[MATERIAL FOR THIS EXERCISE]:

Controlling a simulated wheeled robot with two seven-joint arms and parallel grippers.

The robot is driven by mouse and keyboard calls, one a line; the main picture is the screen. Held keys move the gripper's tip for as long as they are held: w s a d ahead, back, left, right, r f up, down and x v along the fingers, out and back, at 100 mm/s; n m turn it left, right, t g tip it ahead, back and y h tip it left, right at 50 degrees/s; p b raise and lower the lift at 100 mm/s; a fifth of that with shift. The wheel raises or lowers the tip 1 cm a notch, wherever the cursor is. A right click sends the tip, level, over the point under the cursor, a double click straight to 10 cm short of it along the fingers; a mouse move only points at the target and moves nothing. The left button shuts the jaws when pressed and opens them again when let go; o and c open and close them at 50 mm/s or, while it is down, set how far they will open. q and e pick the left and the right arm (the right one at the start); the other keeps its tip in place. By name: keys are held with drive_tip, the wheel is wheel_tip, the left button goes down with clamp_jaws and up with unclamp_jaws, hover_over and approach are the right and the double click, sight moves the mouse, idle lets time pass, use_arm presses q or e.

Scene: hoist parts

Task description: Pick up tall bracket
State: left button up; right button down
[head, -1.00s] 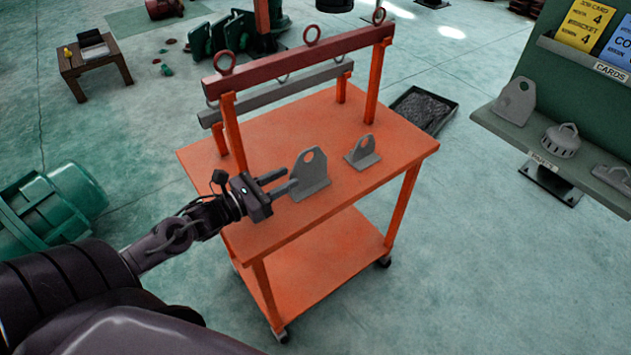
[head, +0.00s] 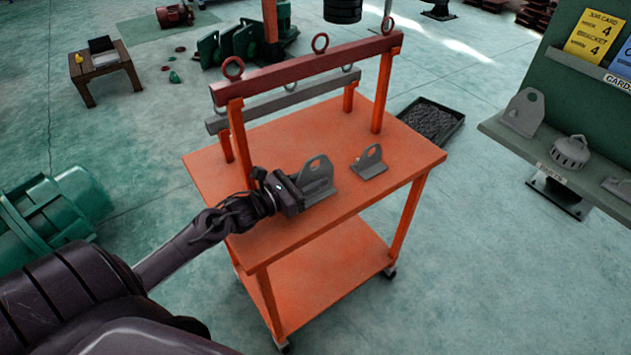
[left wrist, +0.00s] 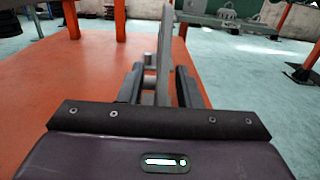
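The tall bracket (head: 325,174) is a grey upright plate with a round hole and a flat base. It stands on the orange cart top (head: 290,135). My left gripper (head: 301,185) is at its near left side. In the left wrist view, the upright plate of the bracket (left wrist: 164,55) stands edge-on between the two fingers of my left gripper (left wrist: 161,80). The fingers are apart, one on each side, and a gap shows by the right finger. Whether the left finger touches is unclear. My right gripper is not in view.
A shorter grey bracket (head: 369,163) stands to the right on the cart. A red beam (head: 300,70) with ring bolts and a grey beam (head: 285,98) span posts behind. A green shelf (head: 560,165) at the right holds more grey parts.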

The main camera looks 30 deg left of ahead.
...
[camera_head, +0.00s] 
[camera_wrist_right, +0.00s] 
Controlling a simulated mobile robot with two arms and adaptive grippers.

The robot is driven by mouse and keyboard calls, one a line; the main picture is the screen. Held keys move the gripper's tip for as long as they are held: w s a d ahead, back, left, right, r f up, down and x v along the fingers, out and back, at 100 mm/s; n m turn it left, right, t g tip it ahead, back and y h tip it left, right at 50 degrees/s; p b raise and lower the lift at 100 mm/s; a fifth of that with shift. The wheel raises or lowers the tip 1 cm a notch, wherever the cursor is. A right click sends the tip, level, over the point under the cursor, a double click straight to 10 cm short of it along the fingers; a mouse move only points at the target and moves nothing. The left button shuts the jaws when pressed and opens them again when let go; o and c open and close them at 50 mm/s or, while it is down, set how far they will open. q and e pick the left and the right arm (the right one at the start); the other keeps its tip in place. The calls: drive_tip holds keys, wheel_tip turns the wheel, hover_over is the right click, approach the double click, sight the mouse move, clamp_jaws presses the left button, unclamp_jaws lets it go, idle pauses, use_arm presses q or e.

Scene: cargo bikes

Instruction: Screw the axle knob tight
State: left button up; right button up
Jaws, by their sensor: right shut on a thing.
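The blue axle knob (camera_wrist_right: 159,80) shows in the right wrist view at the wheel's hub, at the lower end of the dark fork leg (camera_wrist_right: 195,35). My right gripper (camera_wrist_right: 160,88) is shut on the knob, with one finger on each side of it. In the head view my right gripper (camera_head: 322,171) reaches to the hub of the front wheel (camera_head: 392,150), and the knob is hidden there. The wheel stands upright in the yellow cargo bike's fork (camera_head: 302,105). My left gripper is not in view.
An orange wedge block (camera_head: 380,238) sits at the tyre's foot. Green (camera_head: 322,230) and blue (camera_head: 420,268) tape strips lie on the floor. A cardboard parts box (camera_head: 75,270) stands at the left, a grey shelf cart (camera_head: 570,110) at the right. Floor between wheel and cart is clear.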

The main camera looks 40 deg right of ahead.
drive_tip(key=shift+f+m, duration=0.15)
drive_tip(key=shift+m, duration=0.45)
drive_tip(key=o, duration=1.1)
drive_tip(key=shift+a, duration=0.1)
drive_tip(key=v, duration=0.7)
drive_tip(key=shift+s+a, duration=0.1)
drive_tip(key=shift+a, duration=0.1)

[EXERCISE INSTRUCTIONS]: Find the lines containing "Scene" and list every one of them.

[ANSWER TO THE PROBLEM]:
Scene: hoist parts
Scene: cargo bikes

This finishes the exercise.